While they certainly help develop oral language and math skills, (among many, many others), block play is also a very effective way to develop fine motor skills. Like any other skill, the development happens in stages.
Infant Block Play
Infant block play requires accuracy. Baby’s large, rather uncontrolled movements are actually practice in aim as baby’s muscles are strengthened through play. Infant block play may include:
- grasping blocks
- mouthing blocks
- filling small containers with blocks and dumping them out
- banging blocks on the table of other toys
- banging blocks together
Toddler Block Play
Toddler block play requires increased accuracy and a fair amount of dexterity. What may look like “just play”, for a toddler is practice in using the smaller muscles of the hand and arm while accomplishing a set of tasks. Examples of how toddlers develop fine motor skills through block play may include:
- stacking blocks in towers
- knocking down towers
- arranging blocks in rows
- arranging blocks on lines, like going with the grain of wood on the kitchen floor
- crashing toy cars or horses in effort to knock down a tower or wall
Preschooler Block Play
By preschool age, most children have enough dexterity and accuracy to begin to build more intricate structures. They may also build with more intention and will exhibit more purpose in their play. This is because by now preschoolers have mastered the pincher grasp and their fine motor muscles are so much stronger even though they are still developing. Block play that can improve a preschooler’s fine motor skills might include:
- stack tall towers, sometimes even as tall as their own height
- build walls
- build bridges
- build castles, houses, and other buildings
- organize blocks for other play purposes, like laying them out for a road or race track
Elementary Schooler Block Play
By the time a child reaches school age, most have nearly mastered many fine motor skills, so block play serves as reinforcement for building muscle memory. Because of this, many school aged children now have the dexterity and patience to build more intricate structures that require planning before execution. Examples of how and elementary aged child might strengthen fine motor skills through block play may include:
- building structures of noted height and width
- building elaborate structures
- building structures which require extra dexterity, such as stairs, tunnels and long bridges
- building structures with ornamentation and pattern, such as using wooden spools with a wooden ball balancing on top to create spires on a castle
Tips for Encouraging Block Play
With all the “sophisticated” toys on the market that flash, make noise, and have lots of buttons to push, blocks don’t always interest children at first. To encourage block play at your home or preschool, consider some of the following:
- Set up an functional area for block play. (We don’t have a wood floor in our playroom, so I laid down an office mat to give the blocks a more solid flooring).

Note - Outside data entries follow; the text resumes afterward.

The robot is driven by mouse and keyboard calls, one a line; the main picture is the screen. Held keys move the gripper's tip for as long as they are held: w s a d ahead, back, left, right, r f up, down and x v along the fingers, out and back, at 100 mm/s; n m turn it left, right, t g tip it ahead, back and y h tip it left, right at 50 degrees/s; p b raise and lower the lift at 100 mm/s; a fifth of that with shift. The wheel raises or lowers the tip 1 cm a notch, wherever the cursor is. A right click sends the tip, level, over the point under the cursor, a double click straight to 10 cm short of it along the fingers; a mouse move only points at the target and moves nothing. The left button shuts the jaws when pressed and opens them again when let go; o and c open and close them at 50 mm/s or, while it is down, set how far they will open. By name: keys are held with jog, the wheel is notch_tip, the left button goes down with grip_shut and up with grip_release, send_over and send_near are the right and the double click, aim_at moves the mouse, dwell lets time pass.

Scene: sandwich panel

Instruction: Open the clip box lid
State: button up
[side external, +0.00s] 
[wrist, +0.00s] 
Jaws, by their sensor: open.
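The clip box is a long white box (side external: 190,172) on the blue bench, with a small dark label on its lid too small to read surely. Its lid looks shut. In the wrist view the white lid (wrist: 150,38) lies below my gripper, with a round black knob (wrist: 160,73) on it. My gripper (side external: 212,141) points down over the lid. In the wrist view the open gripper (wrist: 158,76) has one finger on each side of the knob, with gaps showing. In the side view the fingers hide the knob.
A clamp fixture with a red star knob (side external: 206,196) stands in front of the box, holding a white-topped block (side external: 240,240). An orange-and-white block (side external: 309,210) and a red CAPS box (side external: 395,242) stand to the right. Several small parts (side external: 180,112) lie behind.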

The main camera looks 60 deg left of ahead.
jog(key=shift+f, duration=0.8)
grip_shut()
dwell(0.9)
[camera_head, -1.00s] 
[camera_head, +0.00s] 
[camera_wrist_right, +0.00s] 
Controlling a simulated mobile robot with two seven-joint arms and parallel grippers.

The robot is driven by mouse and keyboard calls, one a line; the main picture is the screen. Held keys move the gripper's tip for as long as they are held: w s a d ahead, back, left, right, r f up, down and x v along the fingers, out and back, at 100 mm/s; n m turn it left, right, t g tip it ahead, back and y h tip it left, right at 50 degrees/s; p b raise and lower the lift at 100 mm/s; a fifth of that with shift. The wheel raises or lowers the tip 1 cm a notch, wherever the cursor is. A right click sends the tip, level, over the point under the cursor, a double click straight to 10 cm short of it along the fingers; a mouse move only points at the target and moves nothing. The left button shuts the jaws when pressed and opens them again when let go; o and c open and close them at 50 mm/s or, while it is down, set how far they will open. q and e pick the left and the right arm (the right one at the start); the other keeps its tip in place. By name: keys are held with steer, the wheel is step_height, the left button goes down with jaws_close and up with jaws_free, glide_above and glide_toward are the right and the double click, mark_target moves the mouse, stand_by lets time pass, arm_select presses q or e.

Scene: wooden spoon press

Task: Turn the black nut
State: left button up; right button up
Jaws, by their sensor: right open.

- Offer a variety of blocks made from different materials and of different colors and sizes. Try foam blocks, Duplo blocks, large cardboard blocks, traditional wooden blocks and small (non-chokable) cubes).
- Offer props to add to the block area, such as peg people, wooden spools, eggs or balls.
- Offer other toys that pair naturally with block play and lend to pretend play, such as cars or animal figurines.
- Provide pictures of real life structures to copy.
- Sit on the floor and build with your child. Use this as an opportunity to model building, pretend play and to encourage conversation.
- When possible, allow for built structures to remain untouched, instead of putting things away after use. Often times children are self-motivated to return to their structure to continue working.
There are so many ways for children to develop and strengthen fine motor skills through playing with blocks. While that is never a child’s intention, it certainly is a great benefit of having a fun and inviting block area.
I am always amazed and intrigued by my children’s creativity while playing with blocks, and I really appreciate how the fine motor aspect of block play is beneficial to my baby as well as my three other, and older, children.